■ What to work on ■
Retyping should cover only the lines from the one containing "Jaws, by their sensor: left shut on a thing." through the final line of the records, with pictures omitted.

§

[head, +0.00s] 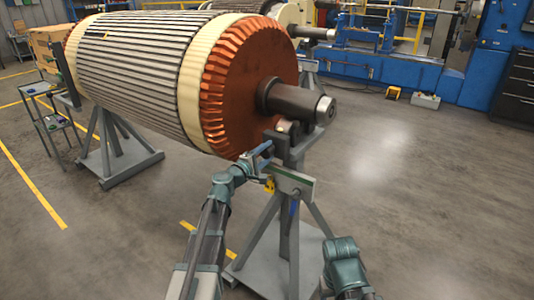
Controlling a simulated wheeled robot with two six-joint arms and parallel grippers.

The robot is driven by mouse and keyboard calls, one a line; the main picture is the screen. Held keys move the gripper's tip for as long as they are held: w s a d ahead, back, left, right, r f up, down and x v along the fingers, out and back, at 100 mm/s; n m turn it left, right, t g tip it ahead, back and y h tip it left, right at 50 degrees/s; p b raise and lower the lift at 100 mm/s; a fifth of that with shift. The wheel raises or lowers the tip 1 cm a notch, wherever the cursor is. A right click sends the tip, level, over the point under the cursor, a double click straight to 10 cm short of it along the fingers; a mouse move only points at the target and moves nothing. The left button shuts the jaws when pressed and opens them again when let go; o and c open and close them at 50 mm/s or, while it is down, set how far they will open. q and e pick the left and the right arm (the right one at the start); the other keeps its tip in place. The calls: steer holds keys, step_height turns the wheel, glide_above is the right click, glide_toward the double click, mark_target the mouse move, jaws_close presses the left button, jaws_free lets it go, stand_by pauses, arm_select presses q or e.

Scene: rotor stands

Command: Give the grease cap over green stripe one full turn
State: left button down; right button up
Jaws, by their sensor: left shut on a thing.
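My left gripper (266,151) is shut at the head of the near rotor stand (294,240), just below the rotor's shaft. What it holds, which by its place is the grease cap, is too small and too covered by the jaws to see clearly. A plate (296,181) with a green edge at its right end crosses the stand just below and right of the gripper. A yellow tag (270,184) hangs by the plate. Only part of my right arm shows at the bottom right; its gripper is not visible.
The large rotor (140,70), with a copper-coloured end face and a steel shaft (305,102), lies over the stands, close above my left gripper. A small cart (52,122) stands at the left. The floor to the right is clear.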

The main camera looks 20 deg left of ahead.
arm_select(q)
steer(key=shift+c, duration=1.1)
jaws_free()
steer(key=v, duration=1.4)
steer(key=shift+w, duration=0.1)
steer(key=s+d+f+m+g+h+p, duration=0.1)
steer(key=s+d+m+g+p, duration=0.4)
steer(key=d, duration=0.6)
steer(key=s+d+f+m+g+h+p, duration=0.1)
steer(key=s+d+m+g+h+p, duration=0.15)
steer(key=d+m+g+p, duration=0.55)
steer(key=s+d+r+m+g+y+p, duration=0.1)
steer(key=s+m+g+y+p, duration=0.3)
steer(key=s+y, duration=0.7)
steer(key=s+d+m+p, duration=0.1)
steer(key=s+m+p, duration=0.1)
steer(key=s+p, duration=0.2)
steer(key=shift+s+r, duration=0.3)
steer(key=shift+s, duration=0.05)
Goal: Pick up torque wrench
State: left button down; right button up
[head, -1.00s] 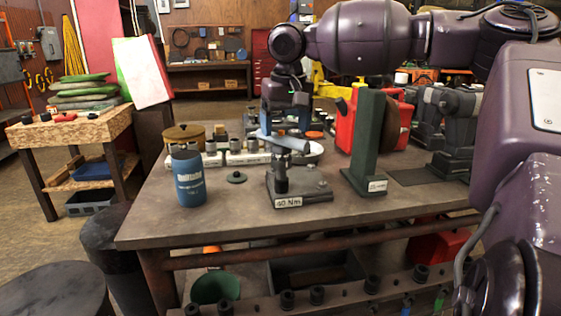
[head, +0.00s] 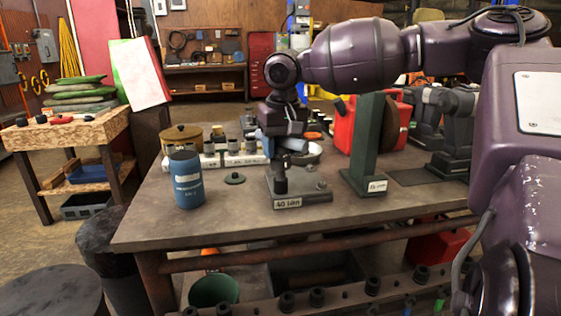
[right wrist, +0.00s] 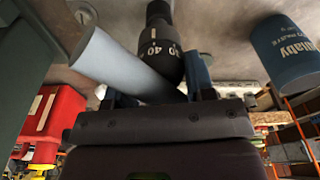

§

■ Answer to the exercise ■
Jaws, by their sensor: left shut on a thing.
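My left gripper (266,151) is shut at the head of the near rotor stand (294,240), just below the rotor's shaft. What it holds, which by its place is the grease cap, is too small and too covered by the jaws to see clearly. A plate (296,181) with a green edge at its right end crosses the stand just below and right of the gripper. A yellow tag (270,184) hangs by the plate. Only part of my right arm shows at the bottom right; its gripper is not visible.
The large rotor (140,70), with a copper-coloured end face and a steel shaft (305,102), lies over the stands, close above my left gripper. A small cart (52,122) stands at the left. The floor to the right is clear.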

The main camera looks 20 deg left of ahead.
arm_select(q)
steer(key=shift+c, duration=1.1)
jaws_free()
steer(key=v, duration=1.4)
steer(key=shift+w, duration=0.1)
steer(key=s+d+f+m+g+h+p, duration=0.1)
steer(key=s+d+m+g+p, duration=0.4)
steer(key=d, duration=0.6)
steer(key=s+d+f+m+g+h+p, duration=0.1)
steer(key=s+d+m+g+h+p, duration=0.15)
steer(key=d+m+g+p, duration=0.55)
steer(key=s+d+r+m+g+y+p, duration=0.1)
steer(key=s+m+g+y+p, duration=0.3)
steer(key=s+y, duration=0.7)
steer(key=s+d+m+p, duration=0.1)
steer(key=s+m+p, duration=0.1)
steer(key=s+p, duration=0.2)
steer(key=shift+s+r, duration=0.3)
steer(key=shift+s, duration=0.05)
Goal: Pick up torque wrench
State: left button down; right button up
[head, -1.00s] 
[head, +0.00s] 
[right wrist, +0.00s] 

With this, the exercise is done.